もともと、開設当時の施設長がほかの介護施設に勤務していたとき、週休3日制を導入しており、残業時間の削減や休日の確保、入職する職員の増加などに一定の効果を得られていました。当施設でも週休3日制を取り入れることで「休めない」という介護業界のイメージが変われば、介護の仕事に興味を持ってくれる方が増えるのではないかと考えました。そこで、当施設では2018年のオープンと同時に、週休3日制を導入しています。

自分たちに合った運用方法とは何か?模索しながら挑んだルールづくり

――どのように運用のルールを決めていきましたか?

前施設長の勤務していた施設を参考に、現状に合わせて自分たちで変えていきました。実は、当施設は最初から中抜けありの勤務だったわけではありません。オープン当初は休憩1時間を挟み、通しで1日10時間勤務にしていました。休日数は1年単位で調整し、給与は毎月一定額を支払う仕組みです。

しかし、この運用により、ある問題が出てきました。月によって休日数に差が出てくるので、月単位で見ると、就業日数と給与の額が合わなくなっていたのです。年度途中で退職する方がいる場合、就業日数に対して給与が多くなることがあり、対応に困っていました。

この問題を解決するため、オープン後から1年後にルールを変更しました。月単位で一定の休日数を確保できるようにし、シフトの組み方も見直しました。月単位で休日数を一定にするとなると、どうしても人員配置が難しくなりますが、中抜けのシフトを作ることで、必要な時間帯に人員を配置できるようにしました。たとえば、7時~12時まで勤務した後、間を空けて16~21時に勤務すると、日勤と遅番に必要な人員を1人でまかなえます。パート勤務の方が多い日中と比べ、夕方以降や早朝の時間帯は手薄になりがちでしたが、中抜けを取り入れたことにより、人員配置に融通を利かせやすくなりました。

――制度の運用を進めてから、難しさを感じたことはありますか?

有休の付与の仕方には難しさを感じました。有休は法律上、1日8時間勤務を前提として規定日数が割り振られています。1日10時間勤務の場合、休みの単位を8時間とするのか、10時間とするのかは施設によって対応が分かれるところです。

当施設の場合は、法人内で週休3日制を導入している施設がほかにないので、足並みをそろえる目的で、休みの単位を8時間にしています。職員には有休を1日取得したら、そのぶんほかの日に合計2時間多く勤務してもらうことで、8時間勤務の場合と同じ扱いで計算することが可能です。

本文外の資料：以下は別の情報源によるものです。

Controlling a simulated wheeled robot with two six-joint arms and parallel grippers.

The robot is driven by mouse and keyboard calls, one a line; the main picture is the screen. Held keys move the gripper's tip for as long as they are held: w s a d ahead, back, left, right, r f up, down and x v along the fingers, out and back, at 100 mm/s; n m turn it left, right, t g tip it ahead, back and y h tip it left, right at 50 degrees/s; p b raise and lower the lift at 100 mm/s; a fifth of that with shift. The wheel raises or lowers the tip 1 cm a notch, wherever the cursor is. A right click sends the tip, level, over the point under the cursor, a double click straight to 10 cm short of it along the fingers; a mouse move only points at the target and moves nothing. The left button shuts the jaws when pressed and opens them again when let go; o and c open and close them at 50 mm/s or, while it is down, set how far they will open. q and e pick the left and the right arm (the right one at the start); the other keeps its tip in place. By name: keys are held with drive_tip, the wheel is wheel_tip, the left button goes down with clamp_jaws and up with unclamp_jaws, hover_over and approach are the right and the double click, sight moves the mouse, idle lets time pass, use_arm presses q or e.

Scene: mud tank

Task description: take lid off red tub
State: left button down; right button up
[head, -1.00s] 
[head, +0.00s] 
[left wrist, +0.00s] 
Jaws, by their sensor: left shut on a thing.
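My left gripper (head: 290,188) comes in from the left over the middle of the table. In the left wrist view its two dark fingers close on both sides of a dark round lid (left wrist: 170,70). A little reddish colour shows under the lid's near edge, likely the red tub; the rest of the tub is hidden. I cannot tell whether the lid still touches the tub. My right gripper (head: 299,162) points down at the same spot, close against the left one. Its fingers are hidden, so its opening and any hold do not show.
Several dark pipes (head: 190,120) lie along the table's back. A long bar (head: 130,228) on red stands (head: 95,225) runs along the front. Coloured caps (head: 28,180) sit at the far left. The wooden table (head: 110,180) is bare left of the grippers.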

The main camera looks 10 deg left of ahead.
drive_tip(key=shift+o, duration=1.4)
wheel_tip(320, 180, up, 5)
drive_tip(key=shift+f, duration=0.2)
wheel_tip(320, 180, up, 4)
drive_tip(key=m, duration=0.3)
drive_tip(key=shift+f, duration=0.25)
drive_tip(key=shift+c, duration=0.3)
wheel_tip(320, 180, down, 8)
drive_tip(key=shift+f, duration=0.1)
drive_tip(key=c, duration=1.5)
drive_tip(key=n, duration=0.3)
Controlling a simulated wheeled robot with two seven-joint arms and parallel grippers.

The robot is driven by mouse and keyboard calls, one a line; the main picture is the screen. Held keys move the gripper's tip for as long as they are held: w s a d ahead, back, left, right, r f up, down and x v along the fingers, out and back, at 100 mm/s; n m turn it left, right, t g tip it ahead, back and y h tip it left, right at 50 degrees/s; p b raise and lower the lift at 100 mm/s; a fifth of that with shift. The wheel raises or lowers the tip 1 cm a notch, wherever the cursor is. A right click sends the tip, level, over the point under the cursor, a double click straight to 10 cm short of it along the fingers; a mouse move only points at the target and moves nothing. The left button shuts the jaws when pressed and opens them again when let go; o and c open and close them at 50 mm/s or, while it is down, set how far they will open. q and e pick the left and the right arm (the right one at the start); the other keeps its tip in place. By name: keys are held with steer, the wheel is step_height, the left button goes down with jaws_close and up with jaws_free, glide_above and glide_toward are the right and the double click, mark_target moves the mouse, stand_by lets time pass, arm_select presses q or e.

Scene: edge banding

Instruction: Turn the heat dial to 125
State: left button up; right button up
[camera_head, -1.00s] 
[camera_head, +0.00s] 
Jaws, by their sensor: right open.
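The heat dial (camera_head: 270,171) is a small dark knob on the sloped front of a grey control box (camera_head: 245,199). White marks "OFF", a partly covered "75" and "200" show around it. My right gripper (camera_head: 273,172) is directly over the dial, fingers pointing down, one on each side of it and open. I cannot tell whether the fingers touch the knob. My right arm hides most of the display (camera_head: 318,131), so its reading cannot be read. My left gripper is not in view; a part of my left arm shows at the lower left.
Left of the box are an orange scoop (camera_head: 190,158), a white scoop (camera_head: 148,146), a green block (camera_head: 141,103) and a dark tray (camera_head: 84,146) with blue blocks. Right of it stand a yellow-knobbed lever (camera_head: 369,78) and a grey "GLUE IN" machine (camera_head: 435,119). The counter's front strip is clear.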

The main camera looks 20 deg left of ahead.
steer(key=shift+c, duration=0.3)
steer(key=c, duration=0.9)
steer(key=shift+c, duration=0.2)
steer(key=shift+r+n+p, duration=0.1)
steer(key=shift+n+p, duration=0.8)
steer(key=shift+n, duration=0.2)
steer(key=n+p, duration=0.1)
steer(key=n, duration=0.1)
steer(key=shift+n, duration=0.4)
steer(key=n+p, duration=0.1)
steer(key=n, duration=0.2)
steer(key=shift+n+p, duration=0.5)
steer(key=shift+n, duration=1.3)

一方、週休3日制を導入している他法人では、有休は10時間単位で取ってもらい、施設側で取得時間の合計を調整しているところもあると聞いています。やり方は一つではなく、施設の事情に合わせた方法を選んでいけばいいと思います。

――週休3日制に関して、職員からの反応はいかがでしょうか?

職員からは「休みを取りやすい」「今後も週休3日制を継続して使っていきたい」という意見が出ており、評判が良いです。「休みがたくさんあって、何に使ったらいいか分からないほどです」といううれしい悲鳴も挙がっています。

制度の運用を変えたときは難色を示す職員もいましたが「週休3日制を継続できるならかまわない」と理解してもらうことができました。当施設の職員は近隣に住んでいる方が多く、中抜けの時間に家に帰ることができるので、問題なく対応できているのだと思います。最初の1か月、2か月は生活リズムが変わるので「疲れる」という声が挙がっていたものの、身体が慣れてきてからはむしろ快適に過ごしてもらえているようです。

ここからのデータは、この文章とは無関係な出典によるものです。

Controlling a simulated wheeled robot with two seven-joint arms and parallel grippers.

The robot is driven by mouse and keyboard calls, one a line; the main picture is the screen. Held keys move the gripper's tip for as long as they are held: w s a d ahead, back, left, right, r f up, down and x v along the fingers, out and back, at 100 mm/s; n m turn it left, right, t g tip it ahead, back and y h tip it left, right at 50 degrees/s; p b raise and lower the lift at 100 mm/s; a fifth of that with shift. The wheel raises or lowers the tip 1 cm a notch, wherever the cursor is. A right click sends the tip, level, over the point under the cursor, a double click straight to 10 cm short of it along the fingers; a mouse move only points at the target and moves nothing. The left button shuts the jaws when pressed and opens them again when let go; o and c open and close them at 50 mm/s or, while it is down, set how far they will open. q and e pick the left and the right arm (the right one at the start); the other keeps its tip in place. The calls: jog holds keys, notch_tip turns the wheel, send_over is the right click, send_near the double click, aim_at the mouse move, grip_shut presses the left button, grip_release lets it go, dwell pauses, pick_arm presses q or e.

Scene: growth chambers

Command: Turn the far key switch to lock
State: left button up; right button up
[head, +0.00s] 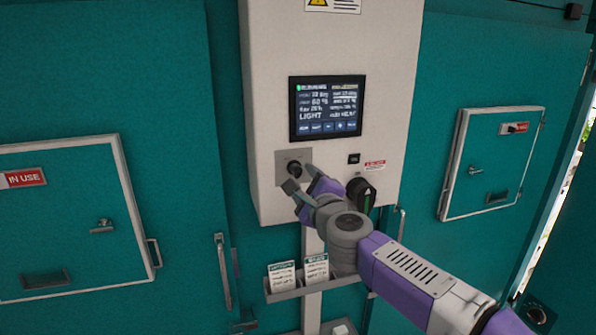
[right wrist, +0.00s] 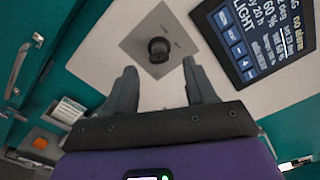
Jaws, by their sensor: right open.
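A black key switch (head: 294,170) sits on a square grey plate (head: 283,161) on the white control box, below the display. In the right wrist view the key switch (right wrist: 159,49) shows as a round black knob on its plate (right wrist: 135,42), with small unreadable marks beside it. My right gripper (head: 299,180) is open in front of the switch. In the right wrist view its two fingers (right wrist: 158,85) point toward the knob, one on each side of its line, with the knob just beyond the tips. Nothing is between the fingers. My left gripper is not in view.
The lit display (head: 326,106) is above the switch. A black rotary handle (head: 363,194) and a small black rocker (head: 353,159) are to its right. A card holder (head: 284,292) is below the box. Teal doors with hatches (head: 492,165) flank it.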

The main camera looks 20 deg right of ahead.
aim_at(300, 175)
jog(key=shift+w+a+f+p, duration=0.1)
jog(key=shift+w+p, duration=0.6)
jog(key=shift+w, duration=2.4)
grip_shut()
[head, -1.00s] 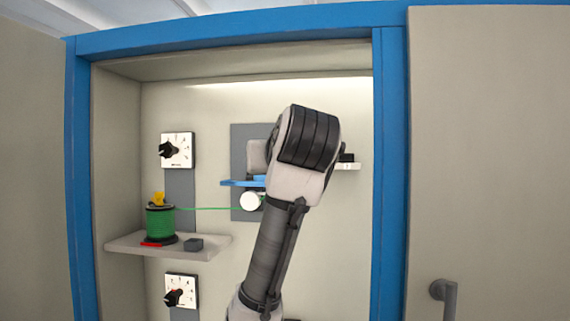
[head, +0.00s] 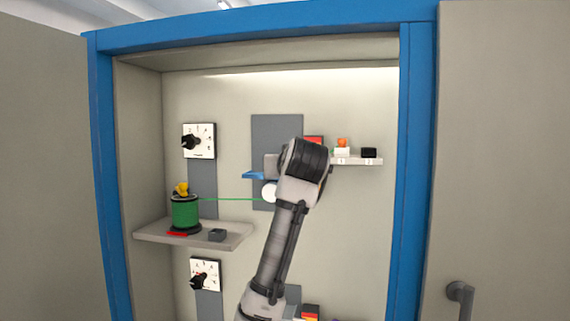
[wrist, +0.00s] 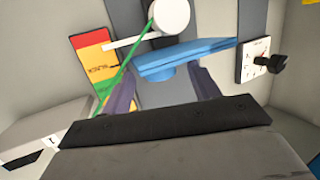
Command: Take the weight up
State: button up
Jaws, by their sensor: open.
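My gripper (wrist: 163,90) is open in the wrist view, its two dark fingers apart. A blue plate with a short blue round part (wrist: 185,60) shows just beyond and between the fingers. I cannot tell whether they touch it. In the head view my wrist hides the gripper, and part of the blue plate (head: 254,175) shows left of it. No thing is clearly marked as the weight. A small black block (head: 369,153) and a white block with an orange top (head: 342,147) sit on the right ledge. A dark grey block (head: 217,235) lies on the left shelf.
A green spool (head: 185,212) stands on the left shelf (head: 160,235). Its green cable runs to a white roller (head: 269,193), also in the wrist view (wrist: 170,16). Dials (head: 199,141) are on the back wall. Blue frame posts (head: 412,150) bound the cabinet.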

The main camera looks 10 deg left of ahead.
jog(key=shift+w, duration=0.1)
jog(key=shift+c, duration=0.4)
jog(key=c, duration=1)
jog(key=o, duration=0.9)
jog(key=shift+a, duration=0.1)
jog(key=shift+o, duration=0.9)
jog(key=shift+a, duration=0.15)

介護をもっと休める仕事に 週休3日で理想のワークライフバランスを叶える-社会福祉法人兼愛会 特別養護老人ホームしょうじゅの里小野-
▲オープン時から週休3日制を導入しているので、休みやすさに魅力を感じて働いている職員が多いです

介護を“当たり前のように休める仕事”へ

――週休3日制のメリットはどんなところでしょうか?

残業ほぼゼロを実現できることと、連休を取得しやすいことです。

週休3日制を取り入れると、週休2日制に比べて複数名の職員が勤務している時間帯が多くなり、協力して作業を行えるので、残業を減らすことができます。加えて、本来なら残業とみなす時間でも、有休の差分の2時間を充てられるため、総労働時間は長くなりません。連休については、1か月に1度は3連休が取得できています。調整すれば5連休も取れます。

――採用における効果があれば教えてください。

介護未経験の方を含め、人が集まりやすく、採用における効果は大きいと感じています。ホームページや求人票でも週休3日制を打ち出しているので、面接時に開口一番「週休3日制を見ました」と言っていただけることもあります。

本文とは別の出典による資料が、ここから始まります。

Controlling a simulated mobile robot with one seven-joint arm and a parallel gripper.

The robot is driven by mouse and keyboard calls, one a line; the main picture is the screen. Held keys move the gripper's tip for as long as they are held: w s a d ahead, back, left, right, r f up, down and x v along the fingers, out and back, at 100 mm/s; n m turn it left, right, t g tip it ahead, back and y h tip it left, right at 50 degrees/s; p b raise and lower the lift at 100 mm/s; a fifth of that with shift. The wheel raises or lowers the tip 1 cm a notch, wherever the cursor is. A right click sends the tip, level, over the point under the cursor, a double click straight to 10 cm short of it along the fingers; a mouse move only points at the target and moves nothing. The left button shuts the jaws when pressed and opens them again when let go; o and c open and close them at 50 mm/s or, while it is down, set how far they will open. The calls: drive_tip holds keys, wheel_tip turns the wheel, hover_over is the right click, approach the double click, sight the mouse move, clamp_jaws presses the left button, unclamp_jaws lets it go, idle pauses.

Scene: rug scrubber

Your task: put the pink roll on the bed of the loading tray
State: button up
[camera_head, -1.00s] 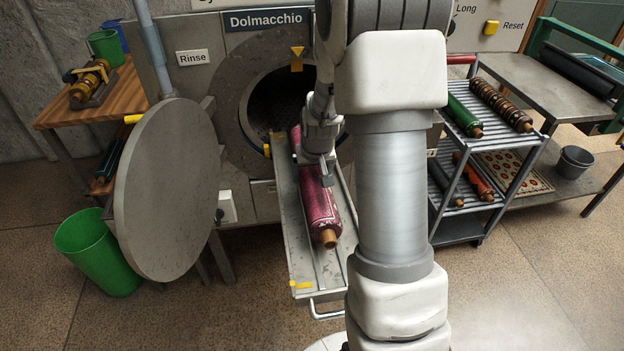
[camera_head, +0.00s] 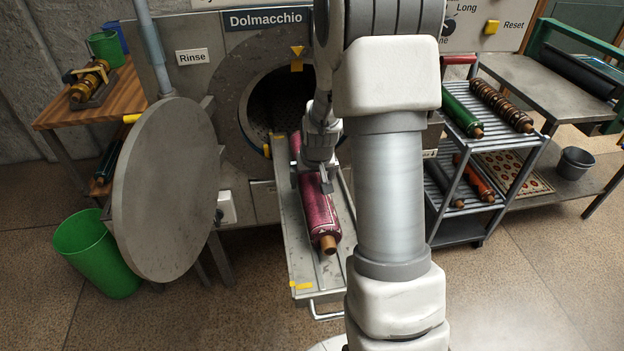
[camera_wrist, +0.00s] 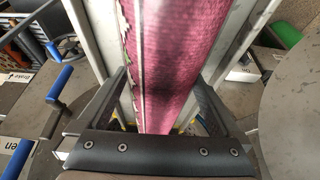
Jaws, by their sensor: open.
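The pink roll (camera_head: 318,212), a patterned rolled rug with a wooden core end, lies lengthwise on the loading tray (camera_head: 296,262). The tray reaches out from the round opening of the machine. My gripper (camera_head: 322,186) is over the middle of the roll. In the wrist view the pink roll (camera_wrist: 175,55) runs between my gripper's two spread fingers (camera_wrist: 162,95), with gaps visible at its sides. The roll's far end, toward the opening, is partly hidden by my gripper and arm.
A rack (camera_head: 490,160) with several other rolls stands at the right. A wooden table (camera_head: 120,95) is at the far left. The tray's handle (camera_head: 328,314) sticks out at its near end.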

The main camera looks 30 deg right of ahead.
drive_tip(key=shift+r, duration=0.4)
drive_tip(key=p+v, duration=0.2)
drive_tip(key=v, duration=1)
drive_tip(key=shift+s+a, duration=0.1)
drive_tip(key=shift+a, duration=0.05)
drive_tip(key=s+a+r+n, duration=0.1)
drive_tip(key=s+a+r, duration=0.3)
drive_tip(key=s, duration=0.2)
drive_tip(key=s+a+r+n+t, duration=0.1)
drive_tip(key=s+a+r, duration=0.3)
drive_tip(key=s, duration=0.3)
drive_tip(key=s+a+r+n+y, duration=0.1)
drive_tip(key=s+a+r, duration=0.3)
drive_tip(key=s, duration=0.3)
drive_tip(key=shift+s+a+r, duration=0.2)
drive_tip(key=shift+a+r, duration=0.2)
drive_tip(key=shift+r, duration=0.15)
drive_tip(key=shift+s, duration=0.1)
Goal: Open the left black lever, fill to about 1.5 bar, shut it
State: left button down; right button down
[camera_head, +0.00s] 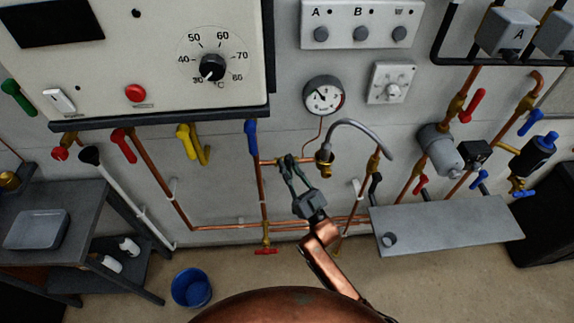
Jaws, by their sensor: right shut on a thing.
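My right gripper (288,163) is shut at the brass filling valve left of the grey braided hose (358,128). The left black lever is mostly hidden between its fingers, so I cannot tell its exact angle. The other black lever (375,187) hangs on the right-hand filling valve, below the hose's right end. The round white pressure gauge (323,96) is on the wall above. Its dark needle is too small to read in bar. My left gripper is not in view.
A boiler (120,60) with a dial and red button hangs upper left. Red, yellow and blue levers sit on pipes around the valve. A grey shelf (465,222) stands at right. A blue bucket (191,287) is on the floor, and a dark bench (85,200) at left.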

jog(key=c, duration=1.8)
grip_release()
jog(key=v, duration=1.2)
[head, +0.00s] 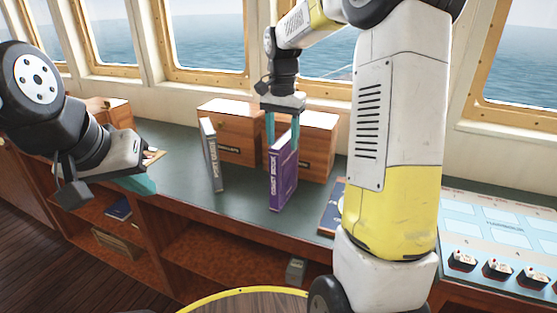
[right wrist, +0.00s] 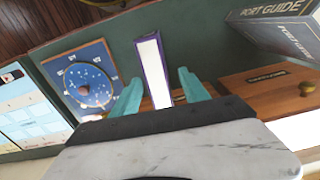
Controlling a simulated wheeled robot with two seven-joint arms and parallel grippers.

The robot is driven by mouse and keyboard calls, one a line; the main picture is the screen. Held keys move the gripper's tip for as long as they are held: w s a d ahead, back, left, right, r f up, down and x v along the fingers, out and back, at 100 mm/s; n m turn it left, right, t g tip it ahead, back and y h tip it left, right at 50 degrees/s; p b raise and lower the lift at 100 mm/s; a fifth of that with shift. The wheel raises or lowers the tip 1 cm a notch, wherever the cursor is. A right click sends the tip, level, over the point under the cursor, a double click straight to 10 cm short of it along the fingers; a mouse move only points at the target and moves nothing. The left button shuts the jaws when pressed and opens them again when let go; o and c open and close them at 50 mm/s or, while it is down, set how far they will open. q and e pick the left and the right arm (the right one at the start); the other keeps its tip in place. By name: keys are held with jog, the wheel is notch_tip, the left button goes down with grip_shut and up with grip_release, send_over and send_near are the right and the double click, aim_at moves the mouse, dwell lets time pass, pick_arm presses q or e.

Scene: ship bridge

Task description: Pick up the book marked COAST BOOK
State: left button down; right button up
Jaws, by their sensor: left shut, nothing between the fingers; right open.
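The purple book marked COAST BOOK (head: 284,182) stands upright on the green counter top, its spine toward me. My right gripper (head: 282,138) is over it from above, open, with teal fingertips at the book's top edge. In the right wrist view the book's white page edge (right wrist: 153,68) lies between the two open fingers (right wrist: 160,82), with a gap on each side. My left gripper (head: 142,184) is shut and empty at the left, near the counter's front edge, well apart from the book.
A grey book marked PORT GUIDE (head: 211,155) stands left of the purple book. Wooden boxes (head: 232,132) stand behind. A blue chart-like panel (right wrist: 82,80) lies to the right, partly behind my right arm in the head view. A control console (head: 500,232) is further right.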

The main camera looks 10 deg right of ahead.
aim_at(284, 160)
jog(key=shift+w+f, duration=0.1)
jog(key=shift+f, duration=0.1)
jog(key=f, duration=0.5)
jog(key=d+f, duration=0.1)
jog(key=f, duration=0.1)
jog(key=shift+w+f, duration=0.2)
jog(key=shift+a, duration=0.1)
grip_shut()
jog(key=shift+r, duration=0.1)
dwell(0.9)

また、週休3日制は外国人雇用を進める場合にも有効です。週休3日制は連休が取りやすいため、お休みを利用して一時帰国を希望する外国人職員の意向とマッチしています。在留外国人が全職員の約35%を占める当施設でも、週休3日制の導入はプラスになっていると感じますね。

――ほかの介護施設の方に伝えたいことはありますか?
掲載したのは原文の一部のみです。